If Anne Rice's nether-novels on the rise and fall of vampires embodied a sense of humor, and if her central non-breathing characters displayed a love for shoes, Undead and Unemployed would be the resulting work. The great and legendary winged creature of the night has been the focus of an entire warehouse of books, but they're ultimately represented as blood-siphoning, soulless and heartless ghouls who walk up walls, attack the unwary, and turn typically virginal and innocent bystanders into these self-same devils.

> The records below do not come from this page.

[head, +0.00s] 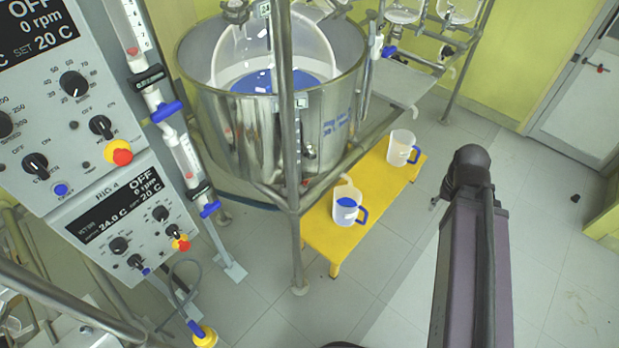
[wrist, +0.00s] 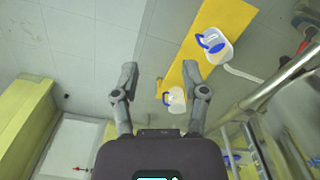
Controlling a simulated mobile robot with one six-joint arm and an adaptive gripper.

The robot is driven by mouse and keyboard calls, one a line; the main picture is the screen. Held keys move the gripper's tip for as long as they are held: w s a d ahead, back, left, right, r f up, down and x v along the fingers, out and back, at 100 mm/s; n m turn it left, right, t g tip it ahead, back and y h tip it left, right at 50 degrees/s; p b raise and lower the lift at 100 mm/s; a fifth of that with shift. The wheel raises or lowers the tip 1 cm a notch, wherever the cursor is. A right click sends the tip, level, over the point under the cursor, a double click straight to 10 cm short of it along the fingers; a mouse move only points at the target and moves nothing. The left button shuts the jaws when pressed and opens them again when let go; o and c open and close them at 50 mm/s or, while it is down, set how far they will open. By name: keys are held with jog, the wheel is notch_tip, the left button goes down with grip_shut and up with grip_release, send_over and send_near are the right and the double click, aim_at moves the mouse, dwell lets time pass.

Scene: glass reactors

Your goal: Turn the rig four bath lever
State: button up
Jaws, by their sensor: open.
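A panel labelled RIG 4 (head: 120,232) is at the lower left of the head view, with dark knobs and a red-and-yellow button. A large steel bath (head: 225,130) with blue liquid inside stands right of it. Blue levers show on the pipework beside the panels, one upper (head: 166,111) and one lower (head: 209,209). I cannot tell which lever is the rig four bath lever. My gripper (wrist: 160,68) is open and empty in the wrist view, pointing towards the floor and yellow bench. It touches no lever. The gripper does not show clearly in the head view.
A low yellow bench (head: 318,232) holds two jugs with blue handles, the nearer (head: 346,206) containing blue liquid, the farther (head: 401,148) looking empty. Steel frame posts (head: 288,100) stand before the bath. Open tiled floor (head: 400,290) lies right of the bench.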

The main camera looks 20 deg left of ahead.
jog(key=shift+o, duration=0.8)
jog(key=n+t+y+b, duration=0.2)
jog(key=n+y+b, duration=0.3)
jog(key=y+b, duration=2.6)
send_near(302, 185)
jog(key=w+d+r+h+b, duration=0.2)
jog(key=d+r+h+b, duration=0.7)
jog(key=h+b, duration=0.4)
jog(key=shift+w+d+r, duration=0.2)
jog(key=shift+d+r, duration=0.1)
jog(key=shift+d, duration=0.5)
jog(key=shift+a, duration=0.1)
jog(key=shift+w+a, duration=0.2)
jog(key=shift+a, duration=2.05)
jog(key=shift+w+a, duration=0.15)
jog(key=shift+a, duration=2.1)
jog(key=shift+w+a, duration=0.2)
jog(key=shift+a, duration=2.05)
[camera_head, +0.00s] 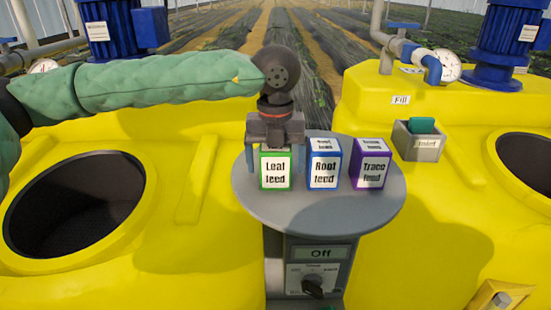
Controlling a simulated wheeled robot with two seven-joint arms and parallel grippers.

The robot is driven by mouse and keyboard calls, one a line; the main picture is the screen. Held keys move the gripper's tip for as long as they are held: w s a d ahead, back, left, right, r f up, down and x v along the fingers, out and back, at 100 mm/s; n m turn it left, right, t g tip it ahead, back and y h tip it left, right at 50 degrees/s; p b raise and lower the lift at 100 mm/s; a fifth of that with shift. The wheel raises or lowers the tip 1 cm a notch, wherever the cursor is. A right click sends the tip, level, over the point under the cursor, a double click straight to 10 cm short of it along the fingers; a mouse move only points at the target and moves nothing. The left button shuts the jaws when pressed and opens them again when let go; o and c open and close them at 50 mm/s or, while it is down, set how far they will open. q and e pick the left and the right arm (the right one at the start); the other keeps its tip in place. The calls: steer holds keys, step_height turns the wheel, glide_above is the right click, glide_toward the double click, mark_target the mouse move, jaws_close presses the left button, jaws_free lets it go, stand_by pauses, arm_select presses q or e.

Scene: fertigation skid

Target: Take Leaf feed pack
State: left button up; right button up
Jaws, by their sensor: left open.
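The Leaf feed pack (275,170), a small box with green edges and a white label, stands upright on the round grey table (350,212). My left gripper (275,148) points down right at the top of this pack, with its fingers by the pack's upper sides and hiding its top. The gripper is open; I cannot tell whether the fingers touch the pack. My right gripper is not in view.
The blue Root feed pack (323,166) and purple Trace feed pack (370,166) stand just right. Yellow tanks with dark openings (75,205) flank the table. A control box reading Off (318,254) is below. A grey inlet box (418,146) sits on the right tank.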

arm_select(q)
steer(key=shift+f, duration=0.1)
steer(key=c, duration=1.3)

And they go about their business of feeding and turning and the wheel turns.
The vamps here are well-heeled, smartly-dressed, and
sacrilegious individuals constantly taking the Lord's name in vain - which all vampires hate - and more interested in the newest line of Prada than in dental probing.
Christopher Moore is the king of this genre with his line of fiends-with-feelings, but Davidson, in her sophomore effort here, is well on her way to perhaps becoming the queen of the long-toothed stockinged serpent.
A fun excursion that turns evil nightgrowlers into your best friends. Vamps loving vamps, vamps loving non-vamps, and the great Queen of all Vampires searching for love in all the wrong veins. It makes you want to really believe these bat/wolf banshees actually exist so you can find one and fall in love. In their case, for a long, long, long time.